[0:00] Heavenly Father, thank you that we have the privilege to have your word, to have your scripture. Father, I ask that you would pour out the Holy Spirit upon us. You'd open our hearts and our minds to your attributes, to these things that you've revealed to us that describe your character.
[0:20] Father, help us to understand them, to wrestle with them, and to accept them as truth. And I pray this in Jesus' name. Amen. Please be seated. So we're going through the summer series titled Knowing God.
[0:37] And what we're doing is, each week, we're going individually through each attribute of God, because each attribute makes up God himself. And the thing that you have to know with these attributes is, you can't just cherry-pick one, lower the other, and heighten the other one, because that would make God not God.
[0:56] It would lower his sovereignty.

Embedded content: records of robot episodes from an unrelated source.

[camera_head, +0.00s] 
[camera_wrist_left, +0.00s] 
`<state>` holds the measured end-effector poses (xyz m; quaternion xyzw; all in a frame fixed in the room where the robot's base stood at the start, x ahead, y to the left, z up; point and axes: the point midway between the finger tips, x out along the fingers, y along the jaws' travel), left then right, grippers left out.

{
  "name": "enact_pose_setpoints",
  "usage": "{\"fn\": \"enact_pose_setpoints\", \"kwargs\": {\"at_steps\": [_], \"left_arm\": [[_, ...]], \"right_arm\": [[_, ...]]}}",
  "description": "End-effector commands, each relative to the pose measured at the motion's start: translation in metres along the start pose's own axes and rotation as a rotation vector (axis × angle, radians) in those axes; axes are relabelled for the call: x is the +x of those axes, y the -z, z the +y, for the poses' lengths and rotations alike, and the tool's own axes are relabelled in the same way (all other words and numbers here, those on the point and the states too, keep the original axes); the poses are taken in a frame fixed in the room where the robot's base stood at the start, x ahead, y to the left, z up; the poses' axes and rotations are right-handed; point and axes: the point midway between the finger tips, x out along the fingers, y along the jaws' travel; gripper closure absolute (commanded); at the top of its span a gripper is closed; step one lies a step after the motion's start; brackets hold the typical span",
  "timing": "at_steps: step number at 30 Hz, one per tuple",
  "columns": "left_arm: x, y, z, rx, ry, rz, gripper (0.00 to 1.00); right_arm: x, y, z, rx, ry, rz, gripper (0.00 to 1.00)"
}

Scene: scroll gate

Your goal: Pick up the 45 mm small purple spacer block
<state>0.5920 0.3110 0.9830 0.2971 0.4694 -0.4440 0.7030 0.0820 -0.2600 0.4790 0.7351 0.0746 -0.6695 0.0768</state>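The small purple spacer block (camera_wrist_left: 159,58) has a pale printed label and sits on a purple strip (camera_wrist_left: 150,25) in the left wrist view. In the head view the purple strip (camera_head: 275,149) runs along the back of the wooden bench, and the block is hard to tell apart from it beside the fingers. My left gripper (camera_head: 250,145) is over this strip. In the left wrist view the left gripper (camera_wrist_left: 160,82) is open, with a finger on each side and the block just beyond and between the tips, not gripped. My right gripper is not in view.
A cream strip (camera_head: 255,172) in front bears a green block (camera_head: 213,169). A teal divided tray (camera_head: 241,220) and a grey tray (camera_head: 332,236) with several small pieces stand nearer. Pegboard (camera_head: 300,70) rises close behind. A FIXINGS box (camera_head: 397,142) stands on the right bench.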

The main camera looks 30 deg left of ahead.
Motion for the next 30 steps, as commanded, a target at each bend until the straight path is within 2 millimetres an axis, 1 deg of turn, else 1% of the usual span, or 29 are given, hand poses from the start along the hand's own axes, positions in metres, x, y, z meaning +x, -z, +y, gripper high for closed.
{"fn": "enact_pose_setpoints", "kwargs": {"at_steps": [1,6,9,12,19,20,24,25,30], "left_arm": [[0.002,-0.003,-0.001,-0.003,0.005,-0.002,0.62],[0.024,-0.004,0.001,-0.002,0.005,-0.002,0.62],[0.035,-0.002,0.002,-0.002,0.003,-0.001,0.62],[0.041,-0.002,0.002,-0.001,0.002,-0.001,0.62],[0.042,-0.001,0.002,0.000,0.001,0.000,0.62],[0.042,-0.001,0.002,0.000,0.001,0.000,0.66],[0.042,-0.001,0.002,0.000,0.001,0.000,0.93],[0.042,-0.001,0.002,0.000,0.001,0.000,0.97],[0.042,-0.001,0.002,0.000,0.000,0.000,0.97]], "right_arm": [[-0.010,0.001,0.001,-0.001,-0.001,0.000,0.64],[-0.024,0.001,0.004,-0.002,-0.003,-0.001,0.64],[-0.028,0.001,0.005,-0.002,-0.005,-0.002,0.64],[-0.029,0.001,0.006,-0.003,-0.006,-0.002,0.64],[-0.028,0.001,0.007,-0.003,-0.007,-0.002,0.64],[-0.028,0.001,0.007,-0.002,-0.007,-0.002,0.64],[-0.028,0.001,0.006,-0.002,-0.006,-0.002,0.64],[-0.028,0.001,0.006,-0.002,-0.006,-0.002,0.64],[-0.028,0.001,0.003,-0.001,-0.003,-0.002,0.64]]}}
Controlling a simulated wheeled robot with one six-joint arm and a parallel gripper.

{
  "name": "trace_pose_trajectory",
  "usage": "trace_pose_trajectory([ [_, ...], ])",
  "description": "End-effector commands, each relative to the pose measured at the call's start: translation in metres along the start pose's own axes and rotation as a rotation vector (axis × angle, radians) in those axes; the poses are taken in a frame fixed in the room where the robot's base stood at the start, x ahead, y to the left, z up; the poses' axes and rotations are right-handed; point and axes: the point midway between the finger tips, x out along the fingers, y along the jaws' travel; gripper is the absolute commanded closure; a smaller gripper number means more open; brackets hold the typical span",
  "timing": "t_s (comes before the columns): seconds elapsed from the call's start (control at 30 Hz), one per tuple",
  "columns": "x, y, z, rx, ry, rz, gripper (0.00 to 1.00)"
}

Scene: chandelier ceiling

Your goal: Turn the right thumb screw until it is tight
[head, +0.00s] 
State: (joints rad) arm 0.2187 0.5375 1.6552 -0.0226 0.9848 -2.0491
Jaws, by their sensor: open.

His true character. We've gone through looking at God is triune. God is infinite. God is sovereign. God is impassable.
[1:08] And with these, we've also looked at him being omnipotent and omniscient. And today, if you haven't noticed with the text that we've just read, a lot of it has to do with love.
[1:18] So today, we're going to be looking at God is love and his attribute of love. And I know this is a hard thing to swallow sometimes, God's love. We all come from different backgrounds.
[1:30] Myself, I come from a background where my father abandoned me. So I find it quite hard to grasp how God the father can love me. Many of you might have this same feeling, difficulty.
[1:44] You also might come from backgrounds of having, being in an abusive relationship, where you thought this person was the ultimate, your love, and then they started to abuse you and you had to leave it.
[1:54] Some of you here could also be like, well, my spouse, the relationship I'm in is perfect. I don't need any other love. It's like, why do I need God's love? If I'm in a perfect relationship, that fulfills me.
[2:07] Other people here could also be, could say, well, I don't need this relationship thing, this whole aspect of being a loving relationship. I'll just have multiple partners and I'll be happy.
[2:20] Or we see it in the movies or in the media or in books. Everything always talks about love. Our whole culture is obsessed with this notion of love. But anything on this earth doesn't compare to the love of God.
[2:35] And I would like to look at this. I would like to look at his essence of love and what this means to us. So if you could turn with me to 1 John 4, verses 8 to 10.
[2:46] This is where we're going to camp out for most of this talk. But we'll also mention two other texts as well that also talk about God's love. So again, it's 1 John 4, verses 8 to 10.
[3:00] And it says in verse 8. It would be helpful if I had the right text. Here we go. So anyone who does not love does not know God because God is love.
[3:15] Now, some of you might be thinking right away that how can, if I don't love, how can I not know God? I feel like I do a good job in my relationship loving.
[3:25] Or I feel like our culture in a whole does a great job loving people. I feel like it's the best it's ever been since the beginning. And these are legitimate questions to ask.
[3:38] But I would like to look at two concepts of love within our culture, which is cultural love and romantic love. And cultural love, you see this as you walk down many city center streets.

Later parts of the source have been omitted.